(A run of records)
## begin

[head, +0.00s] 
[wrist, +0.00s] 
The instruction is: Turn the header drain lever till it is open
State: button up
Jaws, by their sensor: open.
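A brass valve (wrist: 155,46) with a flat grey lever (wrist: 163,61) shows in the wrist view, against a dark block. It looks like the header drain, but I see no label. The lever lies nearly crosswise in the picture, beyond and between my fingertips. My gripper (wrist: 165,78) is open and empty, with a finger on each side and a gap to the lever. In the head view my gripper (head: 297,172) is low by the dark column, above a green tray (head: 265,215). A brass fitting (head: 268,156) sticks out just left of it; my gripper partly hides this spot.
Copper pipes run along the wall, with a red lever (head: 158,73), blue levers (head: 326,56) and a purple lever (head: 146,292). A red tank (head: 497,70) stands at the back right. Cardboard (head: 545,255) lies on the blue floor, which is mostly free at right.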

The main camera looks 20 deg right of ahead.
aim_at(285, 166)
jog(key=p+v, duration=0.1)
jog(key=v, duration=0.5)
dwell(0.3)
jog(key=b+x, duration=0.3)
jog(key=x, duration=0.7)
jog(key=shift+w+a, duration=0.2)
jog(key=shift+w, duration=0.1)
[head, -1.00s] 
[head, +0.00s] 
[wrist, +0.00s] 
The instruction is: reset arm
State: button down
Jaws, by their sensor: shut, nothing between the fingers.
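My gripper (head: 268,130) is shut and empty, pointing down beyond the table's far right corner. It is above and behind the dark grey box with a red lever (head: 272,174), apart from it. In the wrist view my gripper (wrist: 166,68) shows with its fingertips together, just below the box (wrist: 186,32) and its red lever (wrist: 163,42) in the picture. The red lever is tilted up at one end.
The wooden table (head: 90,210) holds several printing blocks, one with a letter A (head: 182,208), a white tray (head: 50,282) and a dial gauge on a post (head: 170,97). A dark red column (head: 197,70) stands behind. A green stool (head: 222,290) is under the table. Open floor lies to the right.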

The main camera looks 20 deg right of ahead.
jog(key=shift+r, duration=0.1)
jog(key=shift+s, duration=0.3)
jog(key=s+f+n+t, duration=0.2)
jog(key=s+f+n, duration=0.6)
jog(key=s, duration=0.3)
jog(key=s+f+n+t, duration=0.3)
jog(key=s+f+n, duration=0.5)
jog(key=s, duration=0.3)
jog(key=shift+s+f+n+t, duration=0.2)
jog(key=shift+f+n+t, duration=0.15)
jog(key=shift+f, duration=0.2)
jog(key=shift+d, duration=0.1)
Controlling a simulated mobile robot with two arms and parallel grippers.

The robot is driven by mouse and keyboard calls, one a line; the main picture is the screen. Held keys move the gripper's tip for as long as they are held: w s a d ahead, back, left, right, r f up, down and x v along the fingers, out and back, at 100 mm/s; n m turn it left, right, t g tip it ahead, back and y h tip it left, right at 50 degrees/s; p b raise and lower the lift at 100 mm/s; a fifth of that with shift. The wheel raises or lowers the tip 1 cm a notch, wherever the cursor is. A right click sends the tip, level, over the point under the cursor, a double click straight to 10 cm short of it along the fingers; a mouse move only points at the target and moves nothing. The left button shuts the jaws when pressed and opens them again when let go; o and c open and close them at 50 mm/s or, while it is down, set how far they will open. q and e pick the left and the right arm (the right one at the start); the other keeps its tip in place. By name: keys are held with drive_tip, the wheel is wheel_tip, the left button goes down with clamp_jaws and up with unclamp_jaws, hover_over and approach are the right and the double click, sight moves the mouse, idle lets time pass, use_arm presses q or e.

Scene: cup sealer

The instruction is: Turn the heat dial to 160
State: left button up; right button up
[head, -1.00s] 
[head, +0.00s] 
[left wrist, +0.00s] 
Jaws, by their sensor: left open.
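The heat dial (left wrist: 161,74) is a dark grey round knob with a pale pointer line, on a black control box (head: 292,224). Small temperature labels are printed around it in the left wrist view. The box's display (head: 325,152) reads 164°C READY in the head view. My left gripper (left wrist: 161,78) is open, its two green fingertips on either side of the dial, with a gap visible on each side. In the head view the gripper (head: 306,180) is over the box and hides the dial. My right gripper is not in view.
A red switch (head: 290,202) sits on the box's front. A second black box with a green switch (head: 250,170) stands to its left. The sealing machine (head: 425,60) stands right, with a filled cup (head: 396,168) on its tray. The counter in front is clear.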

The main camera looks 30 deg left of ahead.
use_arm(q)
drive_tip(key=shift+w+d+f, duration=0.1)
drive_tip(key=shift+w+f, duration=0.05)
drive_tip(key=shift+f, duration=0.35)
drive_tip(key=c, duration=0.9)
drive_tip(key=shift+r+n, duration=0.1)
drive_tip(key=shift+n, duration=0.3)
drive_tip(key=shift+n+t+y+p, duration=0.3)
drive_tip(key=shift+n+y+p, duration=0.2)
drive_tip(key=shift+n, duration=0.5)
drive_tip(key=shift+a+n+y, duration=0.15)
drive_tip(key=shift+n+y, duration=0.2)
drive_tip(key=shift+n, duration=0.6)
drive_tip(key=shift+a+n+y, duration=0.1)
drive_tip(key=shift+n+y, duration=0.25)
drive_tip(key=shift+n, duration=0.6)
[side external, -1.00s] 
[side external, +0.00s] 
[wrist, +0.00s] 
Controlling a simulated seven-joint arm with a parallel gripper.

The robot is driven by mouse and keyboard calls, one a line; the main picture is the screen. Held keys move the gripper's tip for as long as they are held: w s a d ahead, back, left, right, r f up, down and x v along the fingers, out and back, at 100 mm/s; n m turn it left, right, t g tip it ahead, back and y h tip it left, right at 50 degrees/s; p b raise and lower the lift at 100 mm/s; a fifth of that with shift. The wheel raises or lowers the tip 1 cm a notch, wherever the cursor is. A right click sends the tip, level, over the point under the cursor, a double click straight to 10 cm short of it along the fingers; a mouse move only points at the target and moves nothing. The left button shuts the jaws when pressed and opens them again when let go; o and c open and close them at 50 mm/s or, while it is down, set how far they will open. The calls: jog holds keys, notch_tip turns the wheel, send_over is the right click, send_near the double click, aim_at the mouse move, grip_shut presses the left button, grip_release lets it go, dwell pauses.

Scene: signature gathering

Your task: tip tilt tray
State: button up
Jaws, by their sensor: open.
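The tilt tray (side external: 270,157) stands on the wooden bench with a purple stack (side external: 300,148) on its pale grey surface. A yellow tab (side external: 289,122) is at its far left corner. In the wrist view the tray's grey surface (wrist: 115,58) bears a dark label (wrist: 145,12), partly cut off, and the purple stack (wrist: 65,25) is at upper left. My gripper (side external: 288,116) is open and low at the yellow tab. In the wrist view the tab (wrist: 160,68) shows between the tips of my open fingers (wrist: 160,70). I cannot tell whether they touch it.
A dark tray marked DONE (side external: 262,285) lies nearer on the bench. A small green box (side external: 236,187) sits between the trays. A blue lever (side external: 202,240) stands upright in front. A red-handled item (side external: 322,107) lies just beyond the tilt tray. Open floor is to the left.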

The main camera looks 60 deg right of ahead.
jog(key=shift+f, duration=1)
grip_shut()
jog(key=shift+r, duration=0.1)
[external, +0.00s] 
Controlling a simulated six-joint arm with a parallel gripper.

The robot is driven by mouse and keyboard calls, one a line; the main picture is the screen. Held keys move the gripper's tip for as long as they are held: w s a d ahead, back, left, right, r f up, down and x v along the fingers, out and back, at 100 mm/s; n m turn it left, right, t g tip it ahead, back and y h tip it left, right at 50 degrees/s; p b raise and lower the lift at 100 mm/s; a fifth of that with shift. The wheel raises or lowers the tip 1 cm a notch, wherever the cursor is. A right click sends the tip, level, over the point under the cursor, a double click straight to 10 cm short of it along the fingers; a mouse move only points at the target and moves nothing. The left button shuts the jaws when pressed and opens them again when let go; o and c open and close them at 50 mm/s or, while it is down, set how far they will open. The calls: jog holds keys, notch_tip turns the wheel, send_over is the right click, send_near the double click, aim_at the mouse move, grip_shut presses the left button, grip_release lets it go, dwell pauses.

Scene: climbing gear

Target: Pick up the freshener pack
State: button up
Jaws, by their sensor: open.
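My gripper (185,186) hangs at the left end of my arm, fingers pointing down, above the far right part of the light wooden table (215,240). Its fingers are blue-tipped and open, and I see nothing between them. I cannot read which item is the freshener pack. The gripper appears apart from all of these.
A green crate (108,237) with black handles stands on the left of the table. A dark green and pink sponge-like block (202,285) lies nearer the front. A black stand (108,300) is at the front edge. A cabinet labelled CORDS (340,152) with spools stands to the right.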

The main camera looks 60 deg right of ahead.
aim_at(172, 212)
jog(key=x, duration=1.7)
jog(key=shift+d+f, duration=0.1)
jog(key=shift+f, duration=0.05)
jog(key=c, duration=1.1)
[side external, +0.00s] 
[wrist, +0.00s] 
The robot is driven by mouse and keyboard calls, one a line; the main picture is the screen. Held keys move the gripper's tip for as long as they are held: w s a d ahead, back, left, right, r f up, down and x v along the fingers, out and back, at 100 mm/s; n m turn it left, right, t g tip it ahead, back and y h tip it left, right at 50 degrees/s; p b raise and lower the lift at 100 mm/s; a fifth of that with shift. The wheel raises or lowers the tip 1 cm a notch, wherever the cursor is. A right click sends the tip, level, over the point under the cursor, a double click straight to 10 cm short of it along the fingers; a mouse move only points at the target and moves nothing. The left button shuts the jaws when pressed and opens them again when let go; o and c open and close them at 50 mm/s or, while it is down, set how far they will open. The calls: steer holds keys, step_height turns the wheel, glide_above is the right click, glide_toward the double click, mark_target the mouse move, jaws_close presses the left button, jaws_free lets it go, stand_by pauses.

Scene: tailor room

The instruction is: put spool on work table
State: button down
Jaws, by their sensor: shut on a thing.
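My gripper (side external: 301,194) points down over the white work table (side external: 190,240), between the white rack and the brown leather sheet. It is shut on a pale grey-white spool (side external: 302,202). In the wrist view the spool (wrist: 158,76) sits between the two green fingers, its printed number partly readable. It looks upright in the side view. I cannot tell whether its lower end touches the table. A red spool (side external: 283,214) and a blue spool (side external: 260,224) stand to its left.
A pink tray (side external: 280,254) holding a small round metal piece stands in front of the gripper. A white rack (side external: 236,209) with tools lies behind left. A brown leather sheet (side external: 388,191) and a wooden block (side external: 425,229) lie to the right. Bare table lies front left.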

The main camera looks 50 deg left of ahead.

## end

* **What to work on**
Going through the lines above one by one, tally those with the word "simulated" and give only the total.

* **The result**
3